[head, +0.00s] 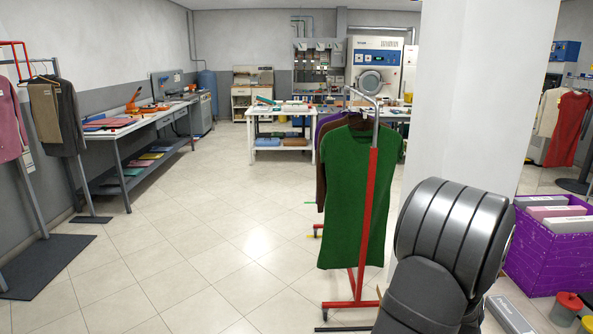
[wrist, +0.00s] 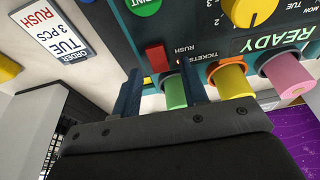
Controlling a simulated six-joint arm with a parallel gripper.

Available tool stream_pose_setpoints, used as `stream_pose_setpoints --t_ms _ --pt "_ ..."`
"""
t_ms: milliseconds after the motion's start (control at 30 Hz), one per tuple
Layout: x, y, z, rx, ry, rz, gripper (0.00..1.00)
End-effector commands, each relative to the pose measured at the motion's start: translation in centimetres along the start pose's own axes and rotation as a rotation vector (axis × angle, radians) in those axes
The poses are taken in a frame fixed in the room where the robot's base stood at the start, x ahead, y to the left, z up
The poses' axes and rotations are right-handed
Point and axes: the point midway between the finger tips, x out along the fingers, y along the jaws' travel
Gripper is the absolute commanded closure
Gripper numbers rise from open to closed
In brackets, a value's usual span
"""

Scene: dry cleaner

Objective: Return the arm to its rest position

◇ ◇ ◇

• **Problem description**
Retype only the lines above from the one with "[wrist, +0.00s]" through the last, both ends included, keeping every picture out of the copy.

• **The answer**
[wrist, +0.00s] 
Controlling a simulated six-joint arm with a parallel gripper.

Available tool stream_pose_setpoints, used as `stream_pose_setpoints --t_ms _ --pt "_ ..."`
"""
t_ms: milliseconds after the motion's start (control at 30 Hz), one per tuple
Layout: x, y, z, rx, ry, rz, gripper (0.00..1.00)
End-effector commands, each relative to the pose measured at the motion's start: translation in centimetres along the start pose's own axes and rotation as a rotation vector (axis × angle, radians) in those axes
The poses are taken in a frame fixed in the room where the robot's base stood at the start, x ahead, y to the left, z up
The poses' axes and rotations are right-handed
Point and axes: the point midway between the finger tips, x out along the fingers, y along the jaws' travel
Gripper is the absolute commanded closure
Gripper numbers rise from open to closed
In brackets, a value's usual span
"""

Scene: dry cleaner

Objective: Return the arm to its rest position

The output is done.